# RECORDS SUPPLIED

○ ○ ○ ○ ○

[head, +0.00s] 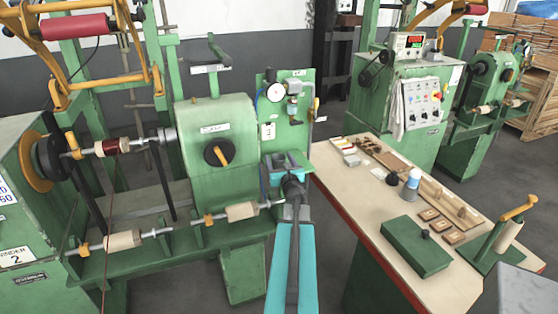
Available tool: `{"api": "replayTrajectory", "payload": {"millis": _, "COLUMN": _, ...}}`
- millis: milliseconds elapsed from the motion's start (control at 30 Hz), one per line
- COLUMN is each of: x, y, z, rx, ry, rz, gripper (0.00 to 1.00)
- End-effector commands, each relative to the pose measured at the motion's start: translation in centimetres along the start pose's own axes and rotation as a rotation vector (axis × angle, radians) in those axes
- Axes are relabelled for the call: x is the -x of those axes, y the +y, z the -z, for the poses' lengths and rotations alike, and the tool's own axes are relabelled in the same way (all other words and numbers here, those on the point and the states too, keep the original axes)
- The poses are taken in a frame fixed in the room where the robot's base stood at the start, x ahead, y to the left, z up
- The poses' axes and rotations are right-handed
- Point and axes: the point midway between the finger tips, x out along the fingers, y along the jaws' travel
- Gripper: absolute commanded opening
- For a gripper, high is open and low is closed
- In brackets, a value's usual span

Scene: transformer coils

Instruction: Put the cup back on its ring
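A small blue-and-white cup-like piece (411,186) stands on the workbench at the right; I cannot tell for sure that it is the task's cup. A gauge and a small regulator-like fitting (293,108) are on the green upright panel, and a ring on it is too small to make out. My teal arm reaches up from the bottom middle, and my gripper (287,163) is in front of the panel, below the fitting. The dark wrist partly hides it. I cannot tell whether its fingers are open or hold anything.
The green winding machine (215,150) with spools on shafts is left of my arm. The workbench (375,226) at the right bears a green box (416,246), wooden pieces and a spool stand (502,240). A control cabinet (408,105) stands behind. Grey floor separates machine and bench.

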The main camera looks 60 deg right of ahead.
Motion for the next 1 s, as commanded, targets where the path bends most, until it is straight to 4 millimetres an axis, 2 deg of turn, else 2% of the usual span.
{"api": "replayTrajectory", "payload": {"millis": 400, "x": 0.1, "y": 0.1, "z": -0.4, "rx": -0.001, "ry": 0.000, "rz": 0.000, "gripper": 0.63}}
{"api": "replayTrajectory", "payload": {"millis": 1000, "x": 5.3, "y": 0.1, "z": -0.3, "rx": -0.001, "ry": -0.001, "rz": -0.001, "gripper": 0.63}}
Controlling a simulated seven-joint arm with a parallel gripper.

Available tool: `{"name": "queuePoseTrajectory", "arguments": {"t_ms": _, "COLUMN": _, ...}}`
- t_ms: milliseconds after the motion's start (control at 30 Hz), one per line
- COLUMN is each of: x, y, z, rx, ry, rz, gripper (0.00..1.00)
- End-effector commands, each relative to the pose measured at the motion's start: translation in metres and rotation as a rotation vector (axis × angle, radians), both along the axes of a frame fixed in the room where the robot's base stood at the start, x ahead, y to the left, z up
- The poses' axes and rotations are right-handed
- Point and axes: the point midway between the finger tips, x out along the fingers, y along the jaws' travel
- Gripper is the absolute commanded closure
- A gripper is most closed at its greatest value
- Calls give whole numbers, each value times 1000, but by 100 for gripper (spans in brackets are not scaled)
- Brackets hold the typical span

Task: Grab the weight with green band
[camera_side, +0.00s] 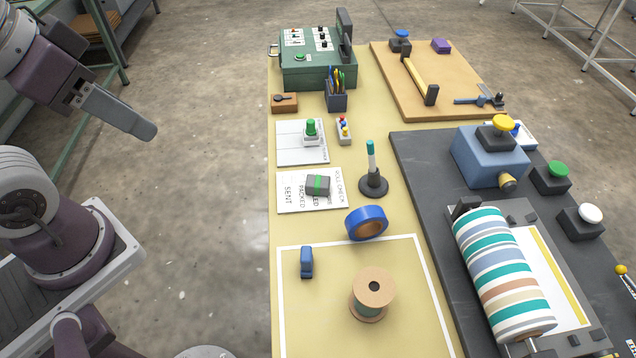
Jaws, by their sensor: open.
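The weight with green band (318,185) is a grey block with a green stripe across its middle. It lies on a white printed card (294,205) near the left side of the yellow work table. My gripper (146,128) is at the upper left, raised over the floor and well to the left of the table. It is apart from the weight and holds nothing that I can see. Only one side of its jaws shows clearly, and the gap between them is hidden.
A green-knobbed stamp (311,128) stands just behind the card. A black stand with a teal-tipped post (372,172) rises to its right. Blue tape (366,223), a small blue block (307,262) and a spool (373,293) lie nearer. The striped roller (500,275) is right.

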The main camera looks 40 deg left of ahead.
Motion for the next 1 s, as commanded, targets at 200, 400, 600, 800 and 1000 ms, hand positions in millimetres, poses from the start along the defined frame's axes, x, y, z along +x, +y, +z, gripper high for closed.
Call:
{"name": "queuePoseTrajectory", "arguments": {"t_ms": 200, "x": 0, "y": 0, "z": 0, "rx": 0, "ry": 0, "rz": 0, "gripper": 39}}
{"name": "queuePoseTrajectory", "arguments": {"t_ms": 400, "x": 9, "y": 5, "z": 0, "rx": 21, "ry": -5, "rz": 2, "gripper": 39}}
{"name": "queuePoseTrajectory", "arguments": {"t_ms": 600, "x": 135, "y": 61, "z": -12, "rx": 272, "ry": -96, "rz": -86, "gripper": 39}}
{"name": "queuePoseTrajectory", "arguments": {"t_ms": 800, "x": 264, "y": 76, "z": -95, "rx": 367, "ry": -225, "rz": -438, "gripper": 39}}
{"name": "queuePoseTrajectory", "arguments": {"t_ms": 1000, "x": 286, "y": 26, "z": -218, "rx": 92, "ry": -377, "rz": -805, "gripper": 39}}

○ ○ ○ ○ ○

Return the material exactly as given, apart from the pictures.

[head, +0.00s] 
Available tool: `{"api": "replayTrajectory", "payload": {"millis": _, "COLUMN": _, ...}}`
- millis: milliseconds elapsed from the motion's start (control at 30 Hz), one per line
- COLUMN is each of: x, y, z, rx, ry, rz, gripper (0.00 to 1.00)
- End-effector commands, each relative to the pose measured at the motion's start: translation in centimetres along the start pose's own axes and rotation as a rotation vector (axis × angle, radians) in those axes
- Axes are relabelled for the call: x is the -x of those axes, y the +y, z the -z, for the poses' lengths and rotations alike, and the tool's own axes are relabelled in the same way (all other words and numbers here, those on the point and the states too, keep the original axes)
- The poses are taken in a frame fixed in the room where the robot's base stood at the start, x ahead, y to the left, z up
- The poses' axes and rotations are right-handed
- Point and axes: the point midway between the finger tips, x out along the fingers, y along the jaws' travel
- Gripper: absolute commanded opening
- For a gripper, high is open and low is closed
- In brackets, a value's usual span

Scene: transformer coils

Instruction: Put the cup back on its ring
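A small blue-and-white cup-like piece (411,186) stands on the workbench at the right; I cannot tell for sure that it is the task's cup. A gauge and a small regulator-like fitting (293,108) are on the green upright panel, and a ring on it is too small to make out. My teal arm reaches up from the bottom middle, and my gripper (287,163) is in front of the panel, below the fitting. The dark wrist partly hides it. I cannot tell whether its fingers are open or hold anything.
The green winding machine (215,150) with spools on shafts is left of my arm. The workbench (375,226) at the right bears a green box (416,246), wooden pieces and a spool stand (502,240). A control cabinet (408,105) stands behind. Grey floor separates machine and bench.

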The main camera looks 60 deg right of ahead.
Motion for the next 1 s, as commanded, targets where the path bends most, until it is straight to 4 millimetres an axis, 2 deg of turn, else 2% of the usual span.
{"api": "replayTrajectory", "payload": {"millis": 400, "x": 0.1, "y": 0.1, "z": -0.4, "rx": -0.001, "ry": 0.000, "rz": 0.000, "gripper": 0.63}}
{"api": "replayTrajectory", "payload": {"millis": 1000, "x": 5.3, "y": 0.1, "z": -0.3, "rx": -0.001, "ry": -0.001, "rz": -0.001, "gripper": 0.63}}
Controlling a simulated seven-joint arm with a parallel gripper.

Available tool: `{"name": "queuePoseTrajectory", "arguments": {"t_ms": _, "COLUMN": _, ...}}`
- t_ms: milliseconds after the motion's start (control at 30 Hz), one per line
- COLUMN is each of: x, y, z, rx, ry, rz, gripper (0.00..1.00)
- End-effector commands, each relative to the pose measured at the motion's start: translation in metres and rotation as a rotation vector (axis × angle, radians), both along the axes of a frame fixed in the room where the robot's base stood at the start, x ahead, y to the left, z up
- The poses' axes and rotations are right-handed
- Point and axes: the point midway between the finger tips, x out along the fingers, y along the jaws' travel
- Gripper is the absolute commanded closure
- A gripper is most closed at its greatest value
- Calls give whole numbers, each value times 1000, but by 100 for gripper (spans in brackets are not scaled)
- Brackets hold the typical span

Task: Grab the weight with green band
[camera_side, +0.00s] 
Jaws, by their sensor: open.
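The weight with green band (318,185) is a grey block with a green stripe across its middle. It lies on a white printed card (294,205) near the left side of the yellow work table. My gripper (146,128) is at the upper left, raised over the floor and well to the left of the table. It is apart from the weight and holds nothing that I can see. Only one side of its jaws shows clearly, and the gap between them is hidden.
A green-knobbed stamp (311,128) stands just behind the card. A black stand with a teal-tipped post (372,172) rises to its right. Blue tape (366,223), a small blue block (307,262) and a spool (373,293) lie nearer. The striped roller (500,275) is right.

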The main camera looks 40 deg left of ahead.
Motion for the next 1 s, as commanded, targets at 200, 400, 600, 800 and 1000 ms, hand positions in millimetres, poses from the start along the defined frame's axes, x, y, z along +x, +y, +z, gripper high for closed.
Call:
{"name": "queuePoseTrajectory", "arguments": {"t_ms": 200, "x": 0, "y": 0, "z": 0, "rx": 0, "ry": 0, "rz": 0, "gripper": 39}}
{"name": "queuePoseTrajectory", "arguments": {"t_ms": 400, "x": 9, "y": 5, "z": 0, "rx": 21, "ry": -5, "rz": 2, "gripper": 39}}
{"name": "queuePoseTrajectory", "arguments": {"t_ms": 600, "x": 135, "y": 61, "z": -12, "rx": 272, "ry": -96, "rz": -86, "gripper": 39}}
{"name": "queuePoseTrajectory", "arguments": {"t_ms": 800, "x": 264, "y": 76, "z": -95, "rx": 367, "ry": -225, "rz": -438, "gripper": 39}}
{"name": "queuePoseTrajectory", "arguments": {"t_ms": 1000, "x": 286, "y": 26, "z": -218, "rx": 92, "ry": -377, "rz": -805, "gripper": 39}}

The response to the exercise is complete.